■ Aim of the task
The listing below should be printed exactly, every line of it. Skip the pictures.
--- --- ---
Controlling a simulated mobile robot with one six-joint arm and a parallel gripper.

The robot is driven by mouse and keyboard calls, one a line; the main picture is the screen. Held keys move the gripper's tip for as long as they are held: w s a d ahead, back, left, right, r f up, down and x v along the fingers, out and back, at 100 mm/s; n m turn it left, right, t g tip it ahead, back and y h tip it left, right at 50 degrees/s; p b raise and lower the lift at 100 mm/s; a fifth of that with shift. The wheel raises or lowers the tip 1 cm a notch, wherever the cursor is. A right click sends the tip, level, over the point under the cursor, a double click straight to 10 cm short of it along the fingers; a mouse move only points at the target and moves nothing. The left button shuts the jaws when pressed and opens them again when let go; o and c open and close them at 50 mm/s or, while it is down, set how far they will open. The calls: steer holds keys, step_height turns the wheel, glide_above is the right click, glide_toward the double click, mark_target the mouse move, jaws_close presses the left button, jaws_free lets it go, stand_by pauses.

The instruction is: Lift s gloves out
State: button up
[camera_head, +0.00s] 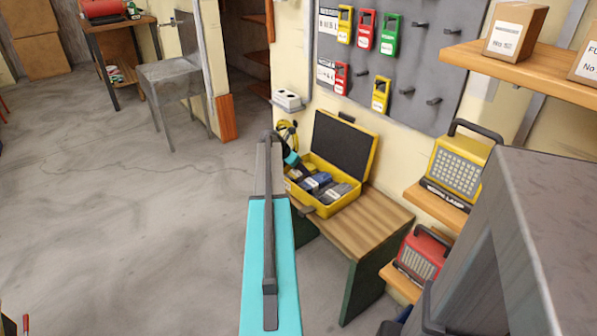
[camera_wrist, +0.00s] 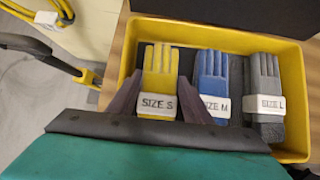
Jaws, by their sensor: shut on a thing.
--- --- ---
■ Finished answer
Controlling a simulated mobile robot with one six-joint arm and a parallel gripper.

The robot is driven by mouse and keyboard calls, one a line; the main picture is the screen. Held keys move the gripper's tip for as long as they are held: w s a d ahead, back, left, right, r f up, down and x v along the fingers, out and back, at 100 mm/s; n m turn it left, right, t g tip it ahead, back and y h tip it left, right at 50 degrees/s; p b raise and lower the lift at 100 mm/s; a fifth of that with shift. The wheel raises or lowers the tip 1 cm a notch, wherever the cursor is. A right click sends the tip, level, over the point under the cursor, a double click straight to 10 cm short of it along the fingers; a mouse move only points at the target and moves nothing. The left button shuts the jaws when pressed and opens them again when let go; o and c open and close them at 50 mm/s or, while it is down, set how far they will open. The calls: steer holds keys, step_height turns the wheel, glide_above is the right click, glide_toward the double click, mark_target the mouse move, jaws_close presses the left button, jaws_free lets it go, stand_by pauses.

The instruction is: Lift s gloves out
State: button up
[camera_head, +0.00s] 
[camera_wrist, +0.00s] 
Jaws, by their sensor: shut on a thing.

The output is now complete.